If you explicitly depend on an alternate DI library for Play, or have defined your own custom application loader, no changes should be required.

Libraries that provide Play DI support should define the play.application.loader configuration key. If no external DI library is provided, Play will refuse to start unless you point that to an ApplicationLoader.

§Removed deprecated play.Routes

The deprecated play.Routes class used to create a JavaScript router were removed. You now have to use the new Java or Scala helpers:

§Removed libraries

In order to make the default play distribution a bit smaller we removed some libraries. The following libraries are no longer dependencies in Play 2.6, so you will need to manually add them to your build if you use them.

§Joda-Time removal

We recommend using the java.time APIs, so we are removing joda-time support from the core of Play.

Play’s Scala forms library had some Joda formats. If you don’t wish to migrate, you can add the jodaForms module in your build.sbt:

libraryDependencies += jodaForms

And then import the corresponding object:

import play.api.data.JodaForms._

If you need Joda support in play-json, you can add the following dependency:

libraryDependencies += "com.typesafe.play" %% "play-json-joda" % playJsonVersion

where playJsonVersion is the play-json version you wish to use. Play 2.6.x should be compatible with play-json 2.6.x. Note that play-json is now a separate project (described later).

import play.api.libs.json.JodaWrites._
import play.api.libs.json.JodaReads._

§Joda-Convert removal

Play had some internal uses of joda-convert if you used it in your project you need to add it to your build.sbt:

libraryDependencies += "org.joda" % "joda-convert" % "1.8.1"

§XercesImpl removal

For XML handling Play used the Xerces XML Library. Since modern JVM are using Xerces as a reference implementation we removed it. If your project relies on the external package you can simply add it to your build.sbt:

libraryDependencies += "xerces" % "xercesImpl" % "2.11.0"

§H2 removal

Prior versions of Play prepackaged the H2 database. But to make the core of Play smaller we removed it. If you make use of H2 you can add it to your build.sbt:

libraryDependencies += "com.h2database" % "h2" % "1.4.193"

If you only used it in your test you can also just use the Test scope:

libraryDependencies += "com.h2database" % "h2" % "1.4.193" % Test

The H2 Browser will still work after you added the dependency.

§snakeyaml removal

Play removed play.libs.Yaml and therefore the dependency on snakeyaml was dropped. If you still use it add it to your build.sbt:

libraryDependencies += "org.yaml" % "snakeyaml" % "1.17"

See also notes about the removal of Yaml API.

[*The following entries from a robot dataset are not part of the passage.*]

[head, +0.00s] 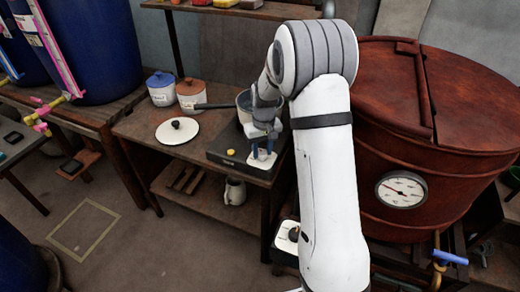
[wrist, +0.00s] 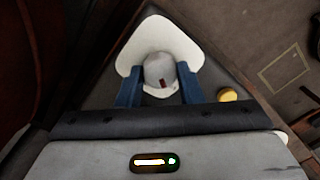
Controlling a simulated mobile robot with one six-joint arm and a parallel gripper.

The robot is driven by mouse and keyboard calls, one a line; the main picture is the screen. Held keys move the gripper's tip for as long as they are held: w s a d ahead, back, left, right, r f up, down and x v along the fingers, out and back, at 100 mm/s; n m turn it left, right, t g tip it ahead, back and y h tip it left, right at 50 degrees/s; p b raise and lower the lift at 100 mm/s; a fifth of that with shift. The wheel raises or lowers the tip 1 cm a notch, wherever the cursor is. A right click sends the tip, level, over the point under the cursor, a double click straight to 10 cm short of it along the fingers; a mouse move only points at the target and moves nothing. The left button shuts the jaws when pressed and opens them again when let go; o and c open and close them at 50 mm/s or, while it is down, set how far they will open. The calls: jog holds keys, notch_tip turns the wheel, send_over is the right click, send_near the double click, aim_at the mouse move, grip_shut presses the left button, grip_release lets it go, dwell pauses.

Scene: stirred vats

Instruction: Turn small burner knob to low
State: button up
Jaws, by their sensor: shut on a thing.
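In the wrist view the mark is at the knob's lower side, towards my palm. My gripper (wrist: 159,88) has its blue fingers on both sides of the knob and is shut on it. In the head view my gripper (head: 263,150) is at the burner's front, over the white plate (head: 262,160), and mostly hides the knob.
A yellow button (wrist: 227,95) sits beside the knob. A white lid (head: 177,131) and two lidded jars (head: 161,90) are on the bench at left. A large red-brown vat (head: 450,130) with a dial (head: 401,190) stands close right. Another knob (head: 293,234) is low beside my arm.

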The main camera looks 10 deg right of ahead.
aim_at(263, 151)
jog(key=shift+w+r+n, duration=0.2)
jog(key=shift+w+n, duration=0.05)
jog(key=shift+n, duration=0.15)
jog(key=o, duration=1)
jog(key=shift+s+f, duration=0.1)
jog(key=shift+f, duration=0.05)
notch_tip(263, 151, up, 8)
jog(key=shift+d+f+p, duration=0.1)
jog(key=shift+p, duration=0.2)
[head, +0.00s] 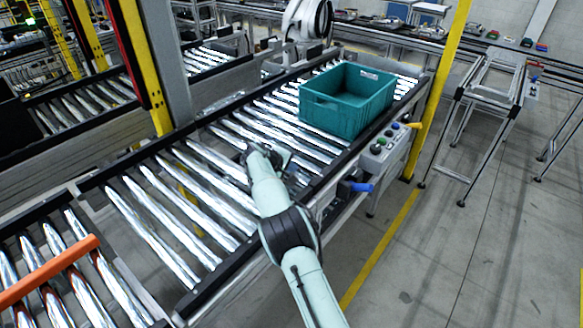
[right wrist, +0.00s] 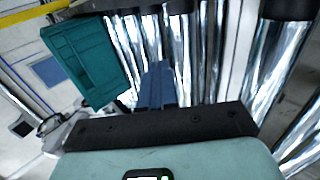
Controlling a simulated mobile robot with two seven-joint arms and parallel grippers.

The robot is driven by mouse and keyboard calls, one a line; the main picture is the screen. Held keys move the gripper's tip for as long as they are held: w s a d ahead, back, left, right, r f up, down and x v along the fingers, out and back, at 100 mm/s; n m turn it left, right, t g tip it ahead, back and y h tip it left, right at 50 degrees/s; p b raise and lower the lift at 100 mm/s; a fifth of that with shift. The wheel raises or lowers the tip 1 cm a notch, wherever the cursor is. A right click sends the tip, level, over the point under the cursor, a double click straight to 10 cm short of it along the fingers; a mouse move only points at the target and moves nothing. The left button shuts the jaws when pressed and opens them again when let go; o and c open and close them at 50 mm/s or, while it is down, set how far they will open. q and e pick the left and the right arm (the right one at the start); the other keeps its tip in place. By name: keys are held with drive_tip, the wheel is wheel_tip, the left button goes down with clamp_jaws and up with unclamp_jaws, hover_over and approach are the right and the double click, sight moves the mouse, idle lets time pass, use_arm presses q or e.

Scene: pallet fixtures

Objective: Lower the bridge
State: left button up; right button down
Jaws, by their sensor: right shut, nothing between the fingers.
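A roller section that looks like the bridge (head: 172,207) lies between the teal crate's conveyor and the lower-left rollers. It looks close to level with the conveyor; I cannot tell its exact tilt. My right gripper (head: 268,154) is over the rollers near the conveyor's front rail, before the crate. In the right wrist view its fingers (right wrist: 157,86) are together and empty, with shiny rollers beyond them. Whether it touches anything is unclear. My left gripper is in neither view.
A teal crate (head: 345,101) sits on the conveyor. A control box (head: 385,150) with buttons and a blue handle (head: 362,187) are on the front side. An orange bar (head: 48,271) crosses the lower-left rollers.

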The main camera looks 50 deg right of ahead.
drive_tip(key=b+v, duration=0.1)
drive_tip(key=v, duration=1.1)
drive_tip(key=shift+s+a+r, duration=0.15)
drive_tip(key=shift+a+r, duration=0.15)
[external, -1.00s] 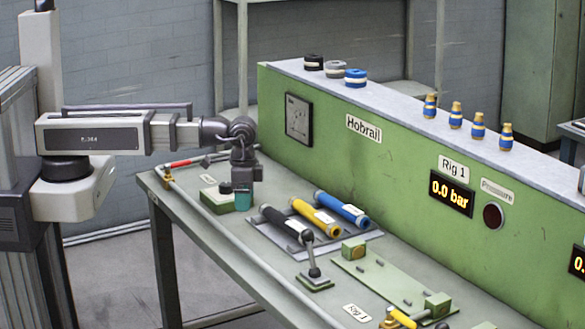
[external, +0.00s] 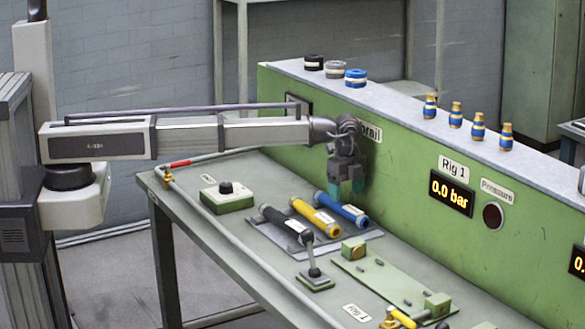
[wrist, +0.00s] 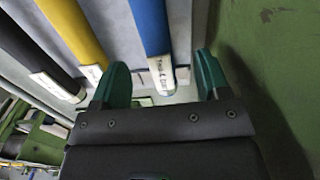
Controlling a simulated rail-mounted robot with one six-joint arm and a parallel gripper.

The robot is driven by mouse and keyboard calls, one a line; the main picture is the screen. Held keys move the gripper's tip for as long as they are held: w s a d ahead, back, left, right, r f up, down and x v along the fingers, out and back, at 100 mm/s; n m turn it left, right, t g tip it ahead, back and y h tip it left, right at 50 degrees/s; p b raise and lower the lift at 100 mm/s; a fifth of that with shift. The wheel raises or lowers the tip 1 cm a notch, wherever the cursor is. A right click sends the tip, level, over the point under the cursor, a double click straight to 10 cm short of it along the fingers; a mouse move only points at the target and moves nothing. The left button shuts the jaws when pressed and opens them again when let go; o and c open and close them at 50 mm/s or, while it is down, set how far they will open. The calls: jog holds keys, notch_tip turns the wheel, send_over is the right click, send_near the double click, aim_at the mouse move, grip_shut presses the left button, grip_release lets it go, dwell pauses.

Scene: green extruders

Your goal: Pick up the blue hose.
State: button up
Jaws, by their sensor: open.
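The blue hose (external: 350,213) lies on a grey tray (external: 285,236) on the bench, to the right of a yellow hose (external: 313,216) and a black hose (external: 283,223). My gripper (external: 346,187) points down over the blue hose, its teal fingers open and empty. In the wrist view the blue hose (wrist: 152,30) runs down toward my open gripper (wrist: 160,78), and its pale labelled end shows between the two fingers. The gap in height between fingertips and hose is hard to tell. The yellow hose (wrist: 75,32) and black hose (wrist: 28,50) lie to the left.
The green Rig 1 panel (external: 408,160) rises close behind my gripper. A lever on a green base (external: 315,282) stands in front of the hoses. A green box with a black knob (external: 226,196) sits to the left. A green plate (external: 390,287) lies to the right.

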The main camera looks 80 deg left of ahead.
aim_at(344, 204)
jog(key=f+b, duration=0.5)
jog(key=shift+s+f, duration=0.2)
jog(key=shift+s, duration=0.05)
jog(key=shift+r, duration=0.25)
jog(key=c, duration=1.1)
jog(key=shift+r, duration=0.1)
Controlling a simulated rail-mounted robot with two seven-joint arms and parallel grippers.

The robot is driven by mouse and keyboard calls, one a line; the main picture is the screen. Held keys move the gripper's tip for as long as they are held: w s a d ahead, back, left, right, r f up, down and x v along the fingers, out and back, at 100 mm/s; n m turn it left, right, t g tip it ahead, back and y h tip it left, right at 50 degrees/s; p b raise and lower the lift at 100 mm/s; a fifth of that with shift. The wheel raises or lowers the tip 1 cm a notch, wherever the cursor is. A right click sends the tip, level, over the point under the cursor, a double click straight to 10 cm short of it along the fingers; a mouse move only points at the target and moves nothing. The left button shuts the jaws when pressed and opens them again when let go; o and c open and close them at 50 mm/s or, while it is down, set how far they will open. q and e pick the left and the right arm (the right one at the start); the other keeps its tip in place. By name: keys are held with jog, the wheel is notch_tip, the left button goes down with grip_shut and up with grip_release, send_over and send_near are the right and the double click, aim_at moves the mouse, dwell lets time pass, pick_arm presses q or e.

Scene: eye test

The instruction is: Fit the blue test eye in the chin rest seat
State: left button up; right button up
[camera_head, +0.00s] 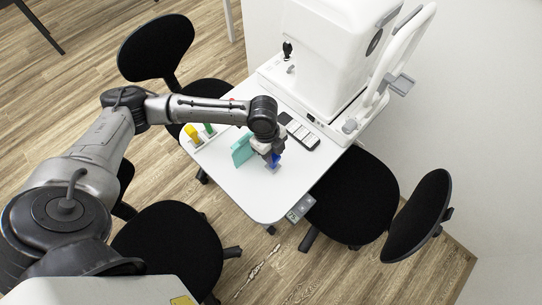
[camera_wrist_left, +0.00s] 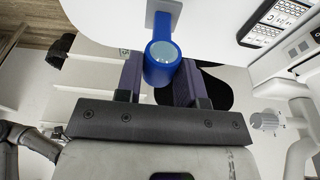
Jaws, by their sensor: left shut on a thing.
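My left gripper (camera_head: 272,161) is low over the near part of the white table. It is shut on the blue test eye (camera_head: 275,160), mostly hidden by the gripper in the head view. In the left wrist view the blue test eye (camera_wrist_left: 161,62), a blue cylinder with a pale round end, sits between the two fingers of my left gripper (camera_wrist_left: 160,80). A grey bracket (camera_head: 401,84) on the white curved frame at the upper right looks like the chin rest; its seat is not clear. The gripper is well apart from it. My right gripper is not in view.
The big white machine (camera_head: 322,50) fills the table's far side. A white rack (camera_head: 203,140) holds yellow, green and red pieces. Black chairs (camera_head: 352,198) surround the table (camera_head: 262,205).

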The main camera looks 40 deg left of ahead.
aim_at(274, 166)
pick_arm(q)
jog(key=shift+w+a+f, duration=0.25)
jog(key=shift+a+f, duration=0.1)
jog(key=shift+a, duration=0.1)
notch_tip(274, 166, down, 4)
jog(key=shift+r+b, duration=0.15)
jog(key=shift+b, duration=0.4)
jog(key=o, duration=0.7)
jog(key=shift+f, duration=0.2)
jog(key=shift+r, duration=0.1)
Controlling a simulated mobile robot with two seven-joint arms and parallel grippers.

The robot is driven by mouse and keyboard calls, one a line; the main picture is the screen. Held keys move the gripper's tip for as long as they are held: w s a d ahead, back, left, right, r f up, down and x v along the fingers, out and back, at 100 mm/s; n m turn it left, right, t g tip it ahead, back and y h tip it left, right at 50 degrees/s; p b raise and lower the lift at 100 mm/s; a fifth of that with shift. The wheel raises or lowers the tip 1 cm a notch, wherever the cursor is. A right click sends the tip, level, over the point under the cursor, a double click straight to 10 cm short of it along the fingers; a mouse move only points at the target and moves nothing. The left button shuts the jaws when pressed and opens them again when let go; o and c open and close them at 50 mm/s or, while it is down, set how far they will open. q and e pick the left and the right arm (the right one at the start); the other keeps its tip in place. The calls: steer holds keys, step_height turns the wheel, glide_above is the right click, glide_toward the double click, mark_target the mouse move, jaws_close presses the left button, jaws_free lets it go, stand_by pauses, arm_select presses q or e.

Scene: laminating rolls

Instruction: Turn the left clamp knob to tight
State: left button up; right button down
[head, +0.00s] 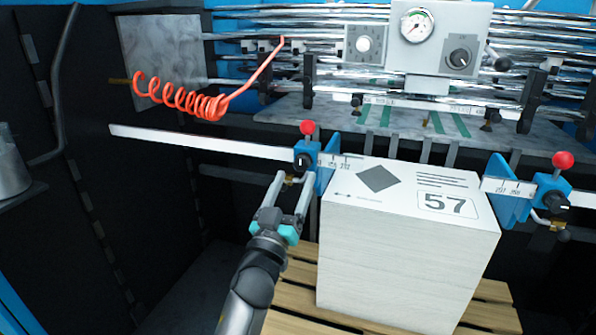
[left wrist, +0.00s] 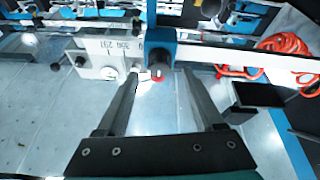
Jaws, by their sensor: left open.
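The left clamp is a blue block (head: 311,150) with a red ball on top, on a white scale rail. Its black knob (head: 302,161) faces me with a white mark. My left gripper (head: 292,180) is open, just below and in front of the knob in the head view. In the left wrist view the blue block (left wrist: 160,46) lies ahead between the open fingers (left wrist: 160,85), and the dark knob (left wrist: 157,70) shows between the fingertips. I cannot tell whether the fingers touch it. My right gripper is not in view.
A white paper stack (head: 410,250) marked 57 sits on a wooden pallet (head: 290,310) right of my gripper. The right clamp (head: 545,190) stands beyond it. A coiled red hose (head: 185,100) hangs at the upper left. A gauge panel (head: 440,40) is at the back.

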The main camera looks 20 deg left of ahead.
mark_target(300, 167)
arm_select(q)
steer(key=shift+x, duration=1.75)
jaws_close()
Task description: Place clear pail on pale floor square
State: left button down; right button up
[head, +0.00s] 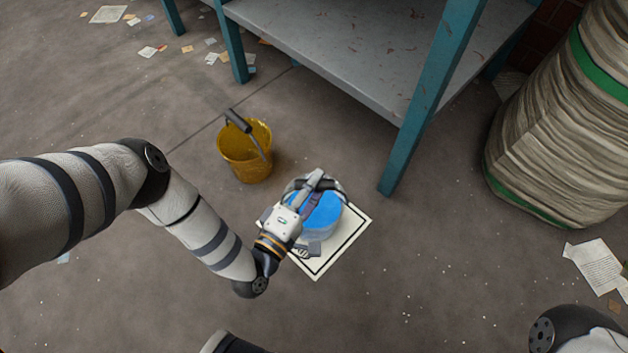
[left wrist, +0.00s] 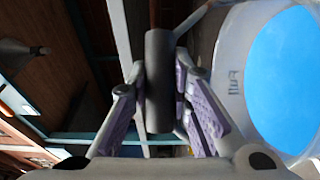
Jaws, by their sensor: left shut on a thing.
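The clear pail (head: 329,214), with blue contents, is over the pale floor square (head: 345,250), which has a black border line. In the head view I cannot tell whether its base touches the square. My left gripper (head: 312,206) is above the pail and hides part of it. In the left wrist view its purple-padded fingers (left wrist: 161,88) are shut on the pail's dark handle grip (left wrist: 159,70). The clear pail (left wrist: 232,75) shows at the right there, with mirrored lettering on its wall. My right gripper is out of view.
A yellow pail (head: 243,158) with a dark handle stands behind and left of the square. A grey table (head: 350,50) with teal legs is behind. Papers (head: 595,265) lie at the right; the floor in front is clear.

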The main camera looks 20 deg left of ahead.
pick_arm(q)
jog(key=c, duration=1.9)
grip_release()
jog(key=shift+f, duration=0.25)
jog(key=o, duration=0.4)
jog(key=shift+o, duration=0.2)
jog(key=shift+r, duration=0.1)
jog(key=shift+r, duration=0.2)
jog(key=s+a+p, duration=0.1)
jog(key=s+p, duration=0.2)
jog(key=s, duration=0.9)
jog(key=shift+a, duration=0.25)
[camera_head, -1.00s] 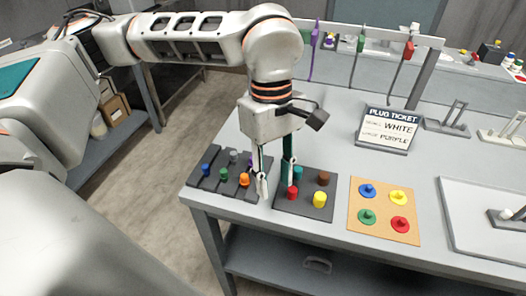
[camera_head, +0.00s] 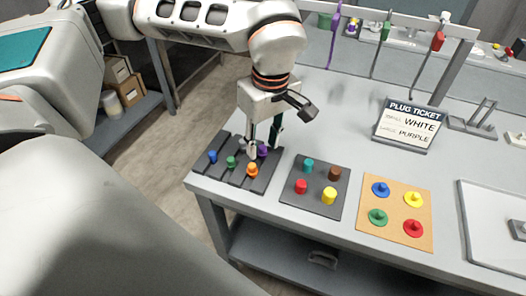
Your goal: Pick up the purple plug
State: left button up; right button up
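The purple plug (camera_head: 263,151) stands at the back right of the dark slotted tray (camera_head: 207,173) near the table's left edge. My left gripper (camera_head: 263,149) points down over this tray with its fingers apart. One fingertip is to the left of the purple plug and the other finger is behind and to its right; contact cannot be told. A grey plug (camera_head: 243,144) is partly hidden by the near finger. Blue (camera_head: 212,157), green (camera_head: 231,162) and orange (camera_head: 252,170) plugs stand in the same tray. My right gripper is not in view.
A second dark tray (camera_head: 315,187) with several plugs is just right. Beyond it lies an orange board (camera_head: 384,233) with knobbed discs. A plug ticket sign (camera_head: 409,126) reads WHITE and PURPLE. A pale tray (camera_head: 480,245) is at far right. The table behind the gripper is clear.

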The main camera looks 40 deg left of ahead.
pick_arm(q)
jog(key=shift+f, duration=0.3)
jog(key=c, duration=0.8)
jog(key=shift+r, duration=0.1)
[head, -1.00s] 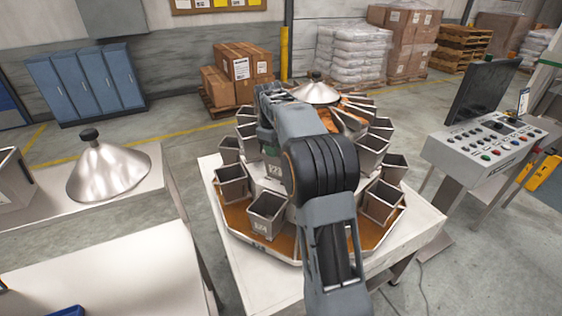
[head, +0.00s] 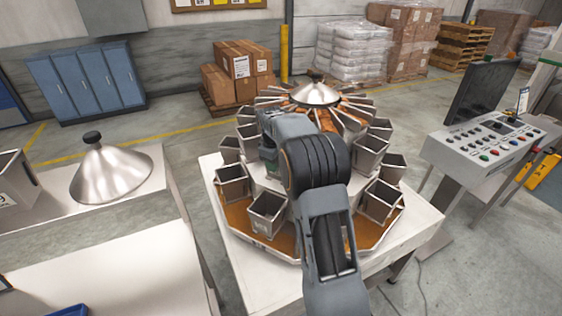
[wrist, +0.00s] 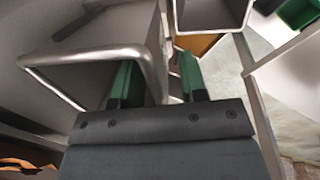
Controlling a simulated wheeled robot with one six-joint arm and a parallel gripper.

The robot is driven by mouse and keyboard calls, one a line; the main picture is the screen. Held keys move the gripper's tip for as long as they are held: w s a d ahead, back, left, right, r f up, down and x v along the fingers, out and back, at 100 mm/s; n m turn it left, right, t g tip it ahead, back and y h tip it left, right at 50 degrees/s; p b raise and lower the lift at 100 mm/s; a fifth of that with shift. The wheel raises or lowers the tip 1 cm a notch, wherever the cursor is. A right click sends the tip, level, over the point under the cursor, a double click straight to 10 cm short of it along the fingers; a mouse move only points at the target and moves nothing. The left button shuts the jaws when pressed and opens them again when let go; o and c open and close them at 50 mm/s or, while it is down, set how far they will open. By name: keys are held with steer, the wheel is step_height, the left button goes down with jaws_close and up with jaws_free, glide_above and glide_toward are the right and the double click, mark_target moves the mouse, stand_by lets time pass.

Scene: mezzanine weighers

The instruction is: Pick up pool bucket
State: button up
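Several grey metal buckets ring the multihead weigher, among them a front bucket (head: 267,214), a left bucket (head: 232,183) and a right bucket (head: 381,200). I cannot tell which one the task means. In the wrist view a metal bucket (wrist: 85,62) with a rounded rim fills the left side. My gripper (wrist: 158,82) has two green fingers standing apart. The bucket's near right rim shows between them, with the left finger over the bucket's opening. Contact is unclear. In the head view my arm hides most of the gripper and the buckets behind it.
The weigher's white table (head: 405,240) stands in front of me. A cone lid (head: 112,172) and another metal bucket (head: 17,182) are on the left bench. A control console (head: 485,140) with a monitor stands at right. A second bucket (wrist: 212,14) is close beside the fingers.

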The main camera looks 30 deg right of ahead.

§Tomcat-servlet-api removal

Play removed the tomcat-servlet-api since it was of no use. If you still use it add it to your build.sbt:

libraryDependencies += "org.apache.tomcat" % "tomcat-servlet-api" % "8.0.33"

§Request attributes

All request objects now contain attributes. Request attributes are a replacement for request tags. Tags have now been deprecated and you should upgrade to attributes. Attributes are more powerful than tags; you can use attributes to store objects in requests, whereas tags only supported storing Strings.

§Request tags deprecation

Tags have been deprecated so you should start migrating from using tags to using attributes. Migration should be fairly straightforward.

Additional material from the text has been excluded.